Why the Heat Trust is the oven-ready solution to Claire Perry’s regulatory dilemma

Rochelle Dickson, Head of Customer Services at SSE Enterprise Utilities, sets out the case for adoption of the existing Heat Trust practices as the new framework for heat network regulation.

 

Claire Perry, Minister of State for BEIS, has publicly stated that the UK heat network market will need to: ‘transform on the basis of the highest standards and guarantees for consumers.’

SSE Enterprise Utilities (SSEEU) currently owns and operates 13 heat networks, serving in the region of 8,000 end users.  When these existing networks are fully built out, we expect to have between 15,000 and 20,000 heat network customers.  So we have a significant stake in the future development of regulation in the UK’s Heat Networks market.

As a leading heat networks Energy Services Company (“ESCo”) we advocate that successful delivery of schemes is best achieved by having a continuous role throughout their evolution.  From contract development, design, construction and commissioning, through into operation, asset management and customer services, it is imperative to many performance factors that an expert in all these fields stays with the project.  Given our decade-long practical experience of how all these components combine, and the almost singular importance of customer satisfaction, we are very pleased to see recent pushes from the minister of state for BEIS, Claire Perry, advocating the benefits of Heat Trust membership.

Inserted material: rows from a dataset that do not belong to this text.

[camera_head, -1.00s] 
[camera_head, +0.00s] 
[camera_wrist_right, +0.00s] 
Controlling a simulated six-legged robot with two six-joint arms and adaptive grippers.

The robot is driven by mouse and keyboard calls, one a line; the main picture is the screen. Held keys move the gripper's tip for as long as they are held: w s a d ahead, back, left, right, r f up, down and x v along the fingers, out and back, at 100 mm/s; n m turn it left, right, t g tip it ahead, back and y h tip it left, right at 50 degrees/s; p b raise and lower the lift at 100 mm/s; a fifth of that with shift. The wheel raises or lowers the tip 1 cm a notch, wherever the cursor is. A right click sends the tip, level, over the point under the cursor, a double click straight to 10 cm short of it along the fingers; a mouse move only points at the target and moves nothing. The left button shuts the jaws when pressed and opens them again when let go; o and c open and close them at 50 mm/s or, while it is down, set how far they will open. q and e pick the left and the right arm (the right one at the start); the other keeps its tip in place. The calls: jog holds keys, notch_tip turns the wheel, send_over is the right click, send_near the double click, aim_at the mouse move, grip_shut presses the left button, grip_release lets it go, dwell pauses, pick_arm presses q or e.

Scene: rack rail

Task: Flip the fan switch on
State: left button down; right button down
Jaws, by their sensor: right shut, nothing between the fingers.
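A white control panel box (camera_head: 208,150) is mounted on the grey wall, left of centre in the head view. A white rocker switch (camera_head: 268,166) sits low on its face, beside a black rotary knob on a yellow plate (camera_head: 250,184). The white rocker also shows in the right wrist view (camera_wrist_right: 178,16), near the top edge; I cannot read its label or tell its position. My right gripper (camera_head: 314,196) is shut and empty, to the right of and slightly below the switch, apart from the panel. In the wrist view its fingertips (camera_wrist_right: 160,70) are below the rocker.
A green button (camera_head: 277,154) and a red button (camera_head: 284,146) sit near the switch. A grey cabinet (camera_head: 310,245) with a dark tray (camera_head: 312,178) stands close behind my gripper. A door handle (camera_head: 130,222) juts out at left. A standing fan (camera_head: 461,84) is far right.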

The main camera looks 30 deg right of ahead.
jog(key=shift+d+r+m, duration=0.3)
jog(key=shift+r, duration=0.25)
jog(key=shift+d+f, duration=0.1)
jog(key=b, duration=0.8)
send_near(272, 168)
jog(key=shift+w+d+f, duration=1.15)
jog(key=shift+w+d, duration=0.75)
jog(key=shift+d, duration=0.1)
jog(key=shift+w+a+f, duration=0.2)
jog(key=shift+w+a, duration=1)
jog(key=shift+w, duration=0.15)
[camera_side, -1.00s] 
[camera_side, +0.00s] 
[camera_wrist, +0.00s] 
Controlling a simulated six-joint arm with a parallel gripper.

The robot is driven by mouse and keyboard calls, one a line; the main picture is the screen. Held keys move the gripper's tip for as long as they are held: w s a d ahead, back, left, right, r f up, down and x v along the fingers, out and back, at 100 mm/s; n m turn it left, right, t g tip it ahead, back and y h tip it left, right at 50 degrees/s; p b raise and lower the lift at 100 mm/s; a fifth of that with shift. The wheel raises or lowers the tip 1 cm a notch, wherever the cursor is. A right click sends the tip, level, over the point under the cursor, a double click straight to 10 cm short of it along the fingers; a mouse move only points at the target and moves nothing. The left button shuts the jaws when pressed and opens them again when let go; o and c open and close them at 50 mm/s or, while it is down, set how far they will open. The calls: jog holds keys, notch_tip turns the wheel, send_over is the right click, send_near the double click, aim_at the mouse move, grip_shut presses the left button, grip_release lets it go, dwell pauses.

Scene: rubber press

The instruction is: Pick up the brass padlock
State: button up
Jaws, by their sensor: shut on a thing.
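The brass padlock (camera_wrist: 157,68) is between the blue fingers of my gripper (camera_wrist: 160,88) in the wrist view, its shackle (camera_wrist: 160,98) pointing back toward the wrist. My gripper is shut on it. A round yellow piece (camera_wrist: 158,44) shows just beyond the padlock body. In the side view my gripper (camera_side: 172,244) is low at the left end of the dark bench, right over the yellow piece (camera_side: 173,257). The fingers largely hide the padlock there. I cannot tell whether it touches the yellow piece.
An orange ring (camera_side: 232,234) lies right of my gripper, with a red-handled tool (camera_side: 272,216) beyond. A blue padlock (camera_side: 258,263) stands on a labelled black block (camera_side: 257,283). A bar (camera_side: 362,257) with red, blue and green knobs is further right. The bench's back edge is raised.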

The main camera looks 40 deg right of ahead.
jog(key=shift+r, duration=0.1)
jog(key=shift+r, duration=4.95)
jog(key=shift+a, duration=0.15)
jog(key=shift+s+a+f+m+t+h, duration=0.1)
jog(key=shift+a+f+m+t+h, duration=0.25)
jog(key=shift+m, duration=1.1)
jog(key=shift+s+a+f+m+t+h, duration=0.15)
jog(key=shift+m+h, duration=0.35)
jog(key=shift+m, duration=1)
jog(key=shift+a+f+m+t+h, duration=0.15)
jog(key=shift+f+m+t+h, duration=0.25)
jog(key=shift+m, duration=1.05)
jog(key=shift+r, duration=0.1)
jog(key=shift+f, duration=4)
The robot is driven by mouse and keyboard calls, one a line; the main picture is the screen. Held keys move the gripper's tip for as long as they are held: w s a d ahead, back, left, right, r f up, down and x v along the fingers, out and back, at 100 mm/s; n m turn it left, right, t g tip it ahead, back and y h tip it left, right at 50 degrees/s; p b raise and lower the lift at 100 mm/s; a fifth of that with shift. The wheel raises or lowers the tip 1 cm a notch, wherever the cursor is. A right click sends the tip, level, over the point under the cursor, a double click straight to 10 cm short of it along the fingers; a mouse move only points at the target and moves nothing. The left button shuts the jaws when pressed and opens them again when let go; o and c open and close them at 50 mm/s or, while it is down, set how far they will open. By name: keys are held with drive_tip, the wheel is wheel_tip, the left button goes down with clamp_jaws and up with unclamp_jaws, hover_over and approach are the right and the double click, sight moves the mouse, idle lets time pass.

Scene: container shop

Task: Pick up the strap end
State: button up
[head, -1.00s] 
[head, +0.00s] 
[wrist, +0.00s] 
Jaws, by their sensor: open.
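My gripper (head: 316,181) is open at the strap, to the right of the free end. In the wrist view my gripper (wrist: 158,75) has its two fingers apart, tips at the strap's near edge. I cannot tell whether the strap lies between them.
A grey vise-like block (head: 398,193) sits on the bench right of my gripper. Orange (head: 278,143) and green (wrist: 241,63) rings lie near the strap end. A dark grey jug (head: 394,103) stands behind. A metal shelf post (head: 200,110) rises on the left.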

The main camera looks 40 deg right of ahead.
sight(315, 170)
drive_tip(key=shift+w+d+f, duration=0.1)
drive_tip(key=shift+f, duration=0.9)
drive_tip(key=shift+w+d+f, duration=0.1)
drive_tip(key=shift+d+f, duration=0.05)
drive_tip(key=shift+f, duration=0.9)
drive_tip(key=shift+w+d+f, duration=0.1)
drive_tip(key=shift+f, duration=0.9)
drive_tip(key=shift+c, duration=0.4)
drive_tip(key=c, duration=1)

We recognise that heat networks form an important part of the Government’s plan to reduce carbon from heating and believe heat networks offer customers an efficient and reliable supply of heat and hot water, at prices which are the same or lower than other potential sources of supply (such as gas and electricity) and with comparable service standards.

SSEEU remains committed to providing our heat network customers with an excellent customer service regime and we have created a bespoke Customer Service team to ensure this happens.  We conduct regular customer satisfaction and net promoter score surveys to monitor and improve aspects of our service that matter most to customers.  We were also a founder member of Heat Trust, and we continue to work with them to further develop these guidelines and protocols.

Being members of the Heat Trust scheme, means we are independently audited, our performance is captured by the necessary feedback loops needed to drive up standards.  We have recently received an audit report for one of our schemes and have scored 100% for Information and over 96% for Service.  Included in the report are some areas for improvement which we welcome, as our drive is to be the leading heat network supplier in the sector.

Another key benefit of Heat Trust is that it provides customers with a route to recourse through the Energy Ombudsman, if they feel that a complaint hasn’t been handled to their satisfaction by their heat supplier.  Heat Trust membership automatically provides this direct access route for customers without separate registration.

Whilst Heat Trust has made great strides in providing protection for a large number of heat customers, wider regulation in this area is on the way and is important.  It has the potential to drive investor confidence and provide enhanced customer protection, but it mustn’t be onerous; this could stifle innovation at this crucial time for heat networks, hinder smaller operators and is a risk for new entrants, as well as historic schemes.

SSE is closely engaged in the process to develop this new regulatory framework.   We think that Heat Trust principles form an excellent basis to develop the customer protection aspects of the new regime.  In brief, we think some of the key principles should be as follows:

  • We support moves to develop ‘standard form’ connection and supply agreement templates for all types of customer, including non-domestic customers.
  • We think there should always be transparency of supply terms and conditions, setting customer’s expectations in relation to service and ultimately a form of recourse for all customers.
  • We would recommend that retrospective standards focus on those aspects most closely related to a positive customer experience (many of which were identified in the CMA market study) such as reliability of service, response times to outages, clarity and frequency of billing and other information, services for vulnerable customers and clarity on who is responsible for providing the service.
  • We propose that, at the point of purchase and/or prior to moving into a new property, the developer (working with the provider of the heat networks) should be responsible for providing sufficient information to potential customers (be they tenants or owners) on the workings of the heat network.

We are looking forward to working with government and wider stakeholders to build on the good work of the Heat Trust to date to further enhance consumer protection under the new regulatory framework.  We know it works, and works well, so we would very much concur with Claire Perry and her team to follow the lead given by the Heat Trust.